In the medium term, entrepreneurial activities may lead to layoffs if existing firms close.
A high level of self-employment is not necessarily a good indicator of entrepreneurial activity.
Entrepreneurship cannot flourish in an over-regulated economy.
Author's main message
Entrepreneurship is important to economic development. The benefits to society will be greater in economies where entrepreneurs can operate flexibly, develop their ideas, and reap the rewards. Entrepreneurs respond to high regulatory barriers by moving to more innovation-friendly countries or by turning from productive activities to non-wealth-creating activities. To attract productive entrepreneurs, governments need to cut red tape, streamline regulations, and prepare for the negative effects of layoffs in incumbent firms that fail because of the new competition.
Motivation
When an economy is doing well, there is less incentive to encourage new, entrepreneurial firms. When people and firms are making money, why take a risk on something new and untested? Entrepreneurs often challenge incumbent firms, and while this might seem undesirable, unchallenged, established firms tend to become complacent, content to take their profits without investing in research and development to improve their business. These stagnating firms are the first to suffer when imports arrive—withering rapidly, unable to respond to the competition. Thus, challenging incumbents to do better during good economic times is a benefit of entrepreneurship.

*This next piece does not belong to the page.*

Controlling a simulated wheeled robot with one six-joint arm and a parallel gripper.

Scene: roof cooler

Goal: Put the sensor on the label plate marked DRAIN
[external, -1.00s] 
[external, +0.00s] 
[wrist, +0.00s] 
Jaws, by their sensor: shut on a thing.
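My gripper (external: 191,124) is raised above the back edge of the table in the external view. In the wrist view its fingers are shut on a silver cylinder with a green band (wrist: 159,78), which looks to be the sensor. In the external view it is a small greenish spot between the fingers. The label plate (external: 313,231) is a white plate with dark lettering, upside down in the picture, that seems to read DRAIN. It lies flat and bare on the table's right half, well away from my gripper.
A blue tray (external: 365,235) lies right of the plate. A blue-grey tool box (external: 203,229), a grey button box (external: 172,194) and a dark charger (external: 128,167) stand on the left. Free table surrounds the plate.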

Entrepreneurs are equally, if not more, important when the economy is doing badly. When unemployment is high and the economy is contracting or stagnating, dynamic entrepreneurship could help turn the economy around. By developing novel products or increasing competition, new firms can boost demand, which could in turn create new job opportunities and reduce unemployment.
If entrepreneurs are consistently encouraged, in bad economic times as well as good, then all businesses are kept on their toes, motivated to work continuously to improve and adapt (see Different types of entrepreneurs). Entrepreneurs are the fresh blood that keeps economies healthy and flourishing even as some individual firms fail.
Capitalist economies are not alone in encouraging entrepreneurs. Managed economies, such as China’s, are beginning to encourage and facilitate entrepreneurship. They have discovered that entrepreneurial activities, once viewed as a threat to the established system, are crucial for maintaining economic competitiveness and for achieving long-term success.
Discussion of pros and cons
Entrepreneurs introduce innovations and induce economic growth
Entrepreneurs often create new technologies, develop new products or process innovations, and open up new markets [1]. There are many examples of radical innovations introduced by entrepreneurs such as Pierre Omidyar (eBay), Larry Page and Sergey Brin (Google), Larry Ellison (Oracle), Dietmar Hopp and Hasso Plattner (SAP), Bill Gates (Microsoft), Steve Jobs (Apple), and Stelios Haji-Ioannou (easyJet), to name just a few.
Radical innovations often lead to economic growth [2]. Entrepreneurs who bring innovations to the market offer a key value-generating contribution to economic progress. Compared with incumbent firms, new firms invest more in searching for new opportunities. Existing firms might be less likely to innovate because of organizational inertia, which numbs their responsiveness to market changes, or because new goods would compete with their established range of products. Incumbent firms often miss out, sometimes intentionally, on opportunities to adopt new ideas because of the fear of cannibalizing their own markets. For inventors and innovators (who sometimes come from established firms) setting up their own business often appears to be the only way to commercialize their ideas.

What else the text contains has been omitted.